The Atlantic bluefin tuna is considered a delicacy from Osaka to Omaha; at Tokyo's venerable Tsukiji fish market, a single giant blue tuna can fetch up to $100,000 in auction. But the sheer popularity of the fish among consumers of sushi and sashimi has caused populations of the bluefin tuna to plummet, with its total numbers down more than 80% since 1970. We are literally eating the bluefin tuna to death.
But there may still be hope for the species. On Wednesday the Obama Administration announced that it would support a proposed ban on international trade of the Atlantic bluefin tuna at the upcoming meeting of the Convention on International Trade in Endangered Species (CITES) in Doha, Qatar. The decision, for which conservationists had long been lobbying, could pave the way toward the most wide-ranging protections ever put in place for a major commercial marine species. "This announcement could be a real turning point in the fight to protect the tuna," says Susan Lieberman, director of international policy at the Pew Environment Group and a veteran of the CITES process. "This will help ensure the future of this endangered fish."
Protection for tuna was initially proposed by Monaco late last year, and if the motion passes at the CITES meeting, the fish would be listed under the treaty's Appendix I. That would amount to a total trade ban, though countries would still be able to fish the tuna for their own markets.
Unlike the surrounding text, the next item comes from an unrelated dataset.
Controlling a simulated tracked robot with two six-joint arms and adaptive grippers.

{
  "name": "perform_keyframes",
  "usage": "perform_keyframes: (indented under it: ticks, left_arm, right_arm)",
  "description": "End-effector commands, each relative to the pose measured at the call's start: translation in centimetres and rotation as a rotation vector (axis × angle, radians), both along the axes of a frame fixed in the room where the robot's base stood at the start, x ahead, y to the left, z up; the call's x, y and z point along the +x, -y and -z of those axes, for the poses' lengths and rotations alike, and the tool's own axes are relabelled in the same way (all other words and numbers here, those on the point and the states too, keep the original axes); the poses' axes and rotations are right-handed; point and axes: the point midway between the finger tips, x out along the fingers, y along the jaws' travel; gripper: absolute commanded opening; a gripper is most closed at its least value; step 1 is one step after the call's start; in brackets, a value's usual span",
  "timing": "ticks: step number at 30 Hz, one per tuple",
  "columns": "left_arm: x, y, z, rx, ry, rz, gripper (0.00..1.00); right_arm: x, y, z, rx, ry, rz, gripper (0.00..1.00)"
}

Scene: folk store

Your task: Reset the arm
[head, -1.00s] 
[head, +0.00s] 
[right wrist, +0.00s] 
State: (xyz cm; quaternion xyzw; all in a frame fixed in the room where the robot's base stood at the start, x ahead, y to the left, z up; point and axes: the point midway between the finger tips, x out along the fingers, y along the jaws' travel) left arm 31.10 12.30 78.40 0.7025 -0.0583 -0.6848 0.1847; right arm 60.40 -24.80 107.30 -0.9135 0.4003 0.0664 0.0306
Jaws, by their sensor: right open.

But given that about 80% of the worldwide bluefin tuna catch is eventually eaten in Japan — with the main fishing nations being Italy, France and Spain — a global trade ban should significantly reduce pressure on the fish population, which is now at less than 15% of its estimated historical high. "This step will help fix a management system that is broken," says Mark Stevens, senior program officer for fisheries at the World Wildlife Fund. "First of all, we have to stop the overfishing pressure."